Along with her fiancé, James Daniels — who is both the cameraman and editor of all of the brand’s footage — Williams has created a movement with her TikToks. “When people ask, ‘What are you? An influencer or content creator?’ I consider us social activists,” the former government contractor and data analyst tells Elite Daily at VidCon Baltimore, the annual influencer convention’s first East Coast-based event, earlier this season. “We create content, but we have a mission,” which is to encourage open and honest conversations around the still-taboo topic of money.

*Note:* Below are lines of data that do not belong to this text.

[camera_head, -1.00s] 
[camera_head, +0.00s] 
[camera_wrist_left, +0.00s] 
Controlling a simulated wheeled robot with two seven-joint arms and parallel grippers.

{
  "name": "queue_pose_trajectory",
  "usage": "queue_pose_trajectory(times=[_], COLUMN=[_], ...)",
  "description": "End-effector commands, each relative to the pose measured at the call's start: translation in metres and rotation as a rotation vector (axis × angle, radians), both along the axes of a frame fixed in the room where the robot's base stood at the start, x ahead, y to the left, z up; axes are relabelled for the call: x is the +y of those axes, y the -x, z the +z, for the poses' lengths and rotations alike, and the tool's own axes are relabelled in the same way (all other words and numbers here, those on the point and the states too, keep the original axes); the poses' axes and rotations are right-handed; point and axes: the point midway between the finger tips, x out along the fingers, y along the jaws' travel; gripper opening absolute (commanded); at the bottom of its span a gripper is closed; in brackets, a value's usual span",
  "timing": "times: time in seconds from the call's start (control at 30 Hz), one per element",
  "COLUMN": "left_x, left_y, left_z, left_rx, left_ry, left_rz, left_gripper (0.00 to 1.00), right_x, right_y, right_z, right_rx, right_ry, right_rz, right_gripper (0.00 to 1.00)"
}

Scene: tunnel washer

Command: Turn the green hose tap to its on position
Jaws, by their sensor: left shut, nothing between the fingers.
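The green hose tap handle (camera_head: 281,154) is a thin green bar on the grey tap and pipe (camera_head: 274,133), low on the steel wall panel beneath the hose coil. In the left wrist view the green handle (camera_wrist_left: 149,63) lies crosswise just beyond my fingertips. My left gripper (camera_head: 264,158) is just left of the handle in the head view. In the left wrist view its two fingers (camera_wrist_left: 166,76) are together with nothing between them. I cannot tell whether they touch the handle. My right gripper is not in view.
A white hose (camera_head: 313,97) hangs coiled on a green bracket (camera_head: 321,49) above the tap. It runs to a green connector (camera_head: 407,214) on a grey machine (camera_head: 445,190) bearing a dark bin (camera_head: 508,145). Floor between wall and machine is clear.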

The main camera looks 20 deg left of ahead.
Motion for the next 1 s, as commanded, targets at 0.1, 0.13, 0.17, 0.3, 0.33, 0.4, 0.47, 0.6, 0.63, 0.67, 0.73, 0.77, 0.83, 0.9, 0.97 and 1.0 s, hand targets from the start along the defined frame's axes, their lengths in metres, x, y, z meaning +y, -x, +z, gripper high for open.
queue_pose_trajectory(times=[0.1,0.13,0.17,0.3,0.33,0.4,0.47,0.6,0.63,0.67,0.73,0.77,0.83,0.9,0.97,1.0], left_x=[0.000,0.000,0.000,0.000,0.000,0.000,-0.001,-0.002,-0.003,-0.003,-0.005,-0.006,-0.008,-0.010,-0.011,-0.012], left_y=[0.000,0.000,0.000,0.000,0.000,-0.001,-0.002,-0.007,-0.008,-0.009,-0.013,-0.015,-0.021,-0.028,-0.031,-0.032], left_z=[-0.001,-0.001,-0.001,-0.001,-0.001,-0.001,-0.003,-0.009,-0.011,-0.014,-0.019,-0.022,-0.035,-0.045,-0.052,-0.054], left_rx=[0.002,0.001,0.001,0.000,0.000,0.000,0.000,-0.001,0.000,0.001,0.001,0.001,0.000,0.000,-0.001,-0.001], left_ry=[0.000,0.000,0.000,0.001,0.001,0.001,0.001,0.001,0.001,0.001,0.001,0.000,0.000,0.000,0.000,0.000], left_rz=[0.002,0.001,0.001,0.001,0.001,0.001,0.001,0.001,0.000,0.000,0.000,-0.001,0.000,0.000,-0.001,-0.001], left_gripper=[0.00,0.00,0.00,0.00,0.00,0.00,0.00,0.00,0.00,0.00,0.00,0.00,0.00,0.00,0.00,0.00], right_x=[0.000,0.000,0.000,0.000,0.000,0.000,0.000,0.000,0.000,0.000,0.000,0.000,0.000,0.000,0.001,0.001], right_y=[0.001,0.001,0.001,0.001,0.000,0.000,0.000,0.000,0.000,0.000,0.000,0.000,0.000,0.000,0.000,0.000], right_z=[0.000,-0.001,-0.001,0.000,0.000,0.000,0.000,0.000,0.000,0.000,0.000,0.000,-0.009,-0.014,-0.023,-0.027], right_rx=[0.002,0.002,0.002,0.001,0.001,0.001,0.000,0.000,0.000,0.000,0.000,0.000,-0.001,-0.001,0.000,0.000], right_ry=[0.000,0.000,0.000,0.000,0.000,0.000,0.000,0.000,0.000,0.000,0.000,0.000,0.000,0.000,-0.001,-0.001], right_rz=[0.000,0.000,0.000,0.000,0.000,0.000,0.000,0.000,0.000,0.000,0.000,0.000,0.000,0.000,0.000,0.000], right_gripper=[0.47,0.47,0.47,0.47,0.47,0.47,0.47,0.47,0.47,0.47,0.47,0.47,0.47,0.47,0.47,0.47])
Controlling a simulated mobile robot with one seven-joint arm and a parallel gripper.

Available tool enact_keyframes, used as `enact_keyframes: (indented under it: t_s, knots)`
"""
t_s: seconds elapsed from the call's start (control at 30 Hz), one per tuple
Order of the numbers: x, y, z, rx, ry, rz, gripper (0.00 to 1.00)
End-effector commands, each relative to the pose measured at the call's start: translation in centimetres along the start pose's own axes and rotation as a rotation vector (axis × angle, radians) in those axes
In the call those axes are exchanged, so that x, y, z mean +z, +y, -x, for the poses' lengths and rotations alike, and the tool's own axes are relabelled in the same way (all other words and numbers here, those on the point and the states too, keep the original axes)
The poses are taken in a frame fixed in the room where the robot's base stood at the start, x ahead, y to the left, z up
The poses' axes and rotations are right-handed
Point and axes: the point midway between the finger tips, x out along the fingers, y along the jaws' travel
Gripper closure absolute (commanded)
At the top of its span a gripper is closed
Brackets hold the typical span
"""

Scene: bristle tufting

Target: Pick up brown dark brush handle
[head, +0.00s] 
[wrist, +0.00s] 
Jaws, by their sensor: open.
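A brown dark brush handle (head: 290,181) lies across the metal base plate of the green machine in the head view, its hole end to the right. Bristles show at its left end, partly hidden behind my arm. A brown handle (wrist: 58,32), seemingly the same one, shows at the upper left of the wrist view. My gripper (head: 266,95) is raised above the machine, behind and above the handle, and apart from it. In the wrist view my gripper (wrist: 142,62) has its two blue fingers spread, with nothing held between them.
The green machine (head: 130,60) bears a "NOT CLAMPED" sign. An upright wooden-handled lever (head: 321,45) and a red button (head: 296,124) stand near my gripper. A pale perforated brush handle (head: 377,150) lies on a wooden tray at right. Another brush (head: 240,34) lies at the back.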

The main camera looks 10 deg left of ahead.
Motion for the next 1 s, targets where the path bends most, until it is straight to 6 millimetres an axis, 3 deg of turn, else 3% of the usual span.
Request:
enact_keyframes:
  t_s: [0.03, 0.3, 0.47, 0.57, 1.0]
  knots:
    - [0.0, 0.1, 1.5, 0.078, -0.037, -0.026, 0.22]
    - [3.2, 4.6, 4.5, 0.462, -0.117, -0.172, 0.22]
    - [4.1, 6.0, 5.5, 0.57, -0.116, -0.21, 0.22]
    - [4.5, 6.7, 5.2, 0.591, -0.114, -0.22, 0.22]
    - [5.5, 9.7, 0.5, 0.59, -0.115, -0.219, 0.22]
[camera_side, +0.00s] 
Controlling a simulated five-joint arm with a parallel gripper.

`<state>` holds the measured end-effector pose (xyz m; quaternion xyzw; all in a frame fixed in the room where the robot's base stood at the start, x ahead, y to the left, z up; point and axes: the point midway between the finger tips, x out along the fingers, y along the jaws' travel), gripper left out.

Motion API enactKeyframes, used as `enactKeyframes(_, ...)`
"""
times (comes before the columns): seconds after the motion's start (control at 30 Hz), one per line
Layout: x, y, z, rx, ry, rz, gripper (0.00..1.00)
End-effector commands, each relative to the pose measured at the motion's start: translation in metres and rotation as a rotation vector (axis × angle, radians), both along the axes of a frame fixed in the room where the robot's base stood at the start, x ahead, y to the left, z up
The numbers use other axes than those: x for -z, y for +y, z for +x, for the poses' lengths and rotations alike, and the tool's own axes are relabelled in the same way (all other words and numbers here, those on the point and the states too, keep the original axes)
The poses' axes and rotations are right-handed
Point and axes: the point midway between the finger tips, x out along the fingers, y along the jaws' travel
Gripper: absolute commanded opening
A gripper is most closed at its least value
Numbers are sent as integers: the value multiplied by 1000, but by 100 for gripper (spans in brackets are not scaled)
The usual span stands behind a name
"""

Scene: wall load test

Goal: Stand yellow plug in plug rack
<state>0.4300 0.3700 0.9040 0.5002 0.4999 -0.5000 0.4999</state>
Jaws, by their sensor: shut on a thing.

Coming from an upper-middle-class family, the D.C.-based creator says, “My parents didn't really talk about money with me, but they were always really good with money.” To this day, she can’t buy anything at full price without hearing her mom in her head questioning whether it’s on sale. “I’m always looking for discount codes,” she admits.
Williams’ family not putting the pressure on helped her put the “fun” in “funds,” allowing her to approach it with an open perspective. Below, she shares how she went from data analysis to content creation, her tips for approaching money and salary negotiations, and what she really thinks about TikTok’s girl math theory. (Don’t worry, it gets STS’s seal of approval.)
The following interview has been edited for length and clarity.
Elite Daily: Where did you get the idea for your page?
Hannah Williams: I started a job in 2021 as a senior data analyst in Washington, D.C., and found out I was severely underpaid, based on the market rate; I was making $20,000 to $25,000 less than my peers in my role. When I asked for a raise, the company made me jump through all these hoops and eventually was like, "Yeah, you can't get the raise.”
ED: What sort of hoops?
HW: They told me that I had to be with the company for a year. Then they said they didn't give out raises of more than 3% to 5% at any one time, which was a lot less than what I was asking for. My only option was to find another job.
In my first interview with a recruiter, she asked me what my salary requirements were, and I had this light bulb moment — instead, I asked her what the budget was for the role. The recruiter said, "The budget's about $115,000." I was going to ask for $105,000, so I had already undervalued myself by $10,000 compared to what they were going to pay.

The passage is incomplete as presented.